I take this overall story, and its complications, as a vantage point to approach three sets of questions, which lead from ethnography to a cultural analysis of post-fordist working-class-ness in an ethnically diverse urban environment. Firstly, what does the relevance of these jeans in people’s life-worlds really consist in? How do people wear them, and what meanings, affects and emotions play into these practices? What difference do they make (and when and where do they make a difference)? What are the ways in which people use this type of denim to practically “manage” the dilemmas of conformity and individuality within this specific context? Which distinctions and which forms of symbolic togetherness and sociality are being created, upheld, challenged or broken down in this process? How do they play out over a number of years in individual lives and in networks of friends, classmates and acquaintances?
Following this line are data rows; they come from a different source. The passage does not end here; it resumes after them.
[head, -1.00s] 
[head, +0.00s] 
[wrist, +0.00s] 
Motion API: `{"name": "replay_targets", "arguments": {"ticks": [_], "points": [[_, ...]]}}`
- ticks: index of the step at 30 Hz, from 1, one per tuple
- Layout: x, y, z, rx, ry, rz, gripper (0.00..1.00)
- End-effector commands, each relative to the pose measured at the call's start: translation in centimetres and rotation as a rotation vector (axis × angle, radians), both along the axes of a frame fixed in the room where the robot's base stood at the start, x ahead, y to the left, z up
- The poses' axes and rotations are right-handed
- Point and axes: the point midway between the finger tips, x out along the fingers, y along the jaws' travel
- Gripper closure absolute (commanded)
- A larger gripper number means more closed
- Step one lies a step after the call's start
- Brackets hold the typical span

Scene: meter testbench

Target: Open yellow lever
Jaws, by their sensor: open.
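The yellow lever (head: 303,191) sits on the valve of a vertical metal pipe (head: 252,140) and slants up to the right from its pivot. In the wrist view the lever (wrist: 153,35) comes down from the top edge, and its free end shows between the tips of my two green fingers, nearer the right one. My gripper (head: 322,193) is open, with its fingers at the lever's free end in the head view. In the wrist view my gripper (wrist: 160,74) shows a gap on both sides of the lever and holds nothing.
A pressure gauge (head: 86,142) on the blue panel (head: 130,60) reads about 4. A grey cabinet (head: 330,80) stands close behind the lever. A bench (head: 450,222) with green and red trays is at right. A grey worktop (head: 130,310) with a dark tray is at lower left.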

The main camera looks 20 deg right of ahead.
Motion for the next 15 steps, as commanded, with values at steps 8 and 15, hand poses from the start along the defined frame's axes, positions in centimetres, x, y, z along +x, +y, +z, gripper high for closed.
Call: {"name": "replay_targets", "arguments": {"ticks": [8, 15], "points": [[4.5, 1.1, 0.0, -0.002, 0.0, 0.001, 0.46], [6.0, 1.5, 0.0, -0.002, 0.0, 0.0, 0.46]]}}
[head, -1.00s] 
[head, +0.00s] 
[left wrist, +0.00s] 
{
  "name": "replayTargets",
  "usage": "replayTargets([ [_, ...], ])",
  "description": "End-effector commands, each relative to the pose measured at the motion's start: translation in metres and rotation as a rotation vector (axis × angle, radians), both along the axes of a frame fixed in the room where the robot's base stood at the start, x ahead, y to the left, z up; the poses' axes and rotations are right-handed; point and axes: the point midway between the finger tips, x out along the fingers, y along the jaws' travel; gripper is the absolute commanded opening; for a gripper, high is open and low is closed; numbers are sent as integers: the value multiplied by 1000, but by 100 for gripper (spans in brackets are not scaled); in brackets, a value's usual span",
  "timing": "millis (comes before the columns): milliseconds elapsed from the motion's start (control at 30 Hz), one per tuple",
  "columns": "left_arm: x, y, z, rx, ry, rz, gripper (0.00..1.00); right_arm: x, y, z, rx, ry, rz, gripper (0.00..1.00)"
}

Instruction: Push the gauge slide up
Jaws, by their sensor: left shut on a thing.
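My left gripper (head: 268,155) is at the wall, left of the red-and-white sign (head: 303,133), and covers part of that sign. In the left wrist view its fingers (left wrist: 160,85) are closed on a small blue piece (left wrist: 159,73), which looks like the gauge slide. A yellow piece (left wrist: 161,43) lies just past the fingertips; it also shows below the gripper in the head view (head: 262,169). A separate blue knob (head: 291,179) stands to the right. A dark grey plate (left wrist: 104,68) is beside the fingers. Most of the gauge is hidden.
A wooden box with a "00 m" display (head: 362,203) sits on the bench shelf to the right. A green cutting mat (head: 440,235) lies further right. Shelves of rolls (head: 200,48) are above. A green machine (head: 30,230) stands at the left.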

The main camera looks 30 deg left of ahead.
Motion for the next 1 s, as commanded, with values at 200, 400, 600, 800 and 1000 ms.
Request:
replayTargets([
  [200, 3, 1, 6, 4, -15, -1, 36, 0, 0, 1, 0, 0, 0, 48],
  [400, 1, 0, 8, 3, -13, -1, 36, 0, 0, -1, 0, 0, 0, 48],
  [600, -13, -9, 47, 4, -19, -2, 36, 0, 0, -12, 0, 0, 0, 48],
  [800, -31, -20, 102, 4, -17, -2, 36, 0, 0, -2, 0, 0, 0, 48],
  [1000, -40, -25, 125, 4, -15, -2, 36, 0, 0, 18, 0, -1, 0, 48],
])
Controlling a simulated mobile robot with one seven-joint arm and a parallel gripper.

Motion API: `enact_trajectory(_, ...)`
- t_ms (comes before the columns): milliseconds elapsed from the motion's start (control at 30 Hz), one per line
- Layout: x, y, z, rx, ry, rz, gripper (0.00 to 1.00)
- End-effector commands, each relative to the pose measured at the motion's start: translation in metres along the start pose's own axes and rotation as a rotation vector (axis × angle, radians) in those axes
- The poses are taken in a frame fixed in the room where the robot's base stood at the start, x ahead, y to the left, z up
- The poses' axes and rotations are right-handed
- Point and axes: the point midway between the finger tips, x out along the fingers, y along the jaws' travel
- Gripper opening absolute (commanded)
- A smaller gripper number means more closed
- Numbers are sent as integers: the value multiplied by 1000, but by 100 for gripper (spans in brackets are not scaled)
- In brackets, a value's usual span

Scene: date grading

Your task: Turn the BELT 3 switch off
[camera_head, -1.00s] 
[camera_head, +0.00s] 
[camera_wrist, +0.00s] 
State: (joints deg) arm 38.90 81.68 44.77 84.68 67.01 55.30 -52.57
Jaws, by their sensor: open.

Secondly, I consider the specific social and cultural conditions that allowed this particular type of denim and these brands to emerge and take on such symbolic potency. This approach, I believe, will shed light on the ephemeral ways in which people handle various forms of social inequality. The third concern is methodological. I follow scholars such as anthropologist John Hartigan and cultural theorist Brian Massumi, who argue that it can be helpful to supplement the focus on “identities”, which is most often directed by psychological theories or theories of discourse, with a focus on “cultural figures”. The latter stresses the continuities and the affective flows between representations and appropriation while simultaneously highlighting their mediated and performative aspect. Denim represents one medium in which individuals and groups negotiate their relation to such “antagonistic” figures, which they may simultaneously embody, use to make sense of their situation, and, reflexively and satirically, hold at a distance.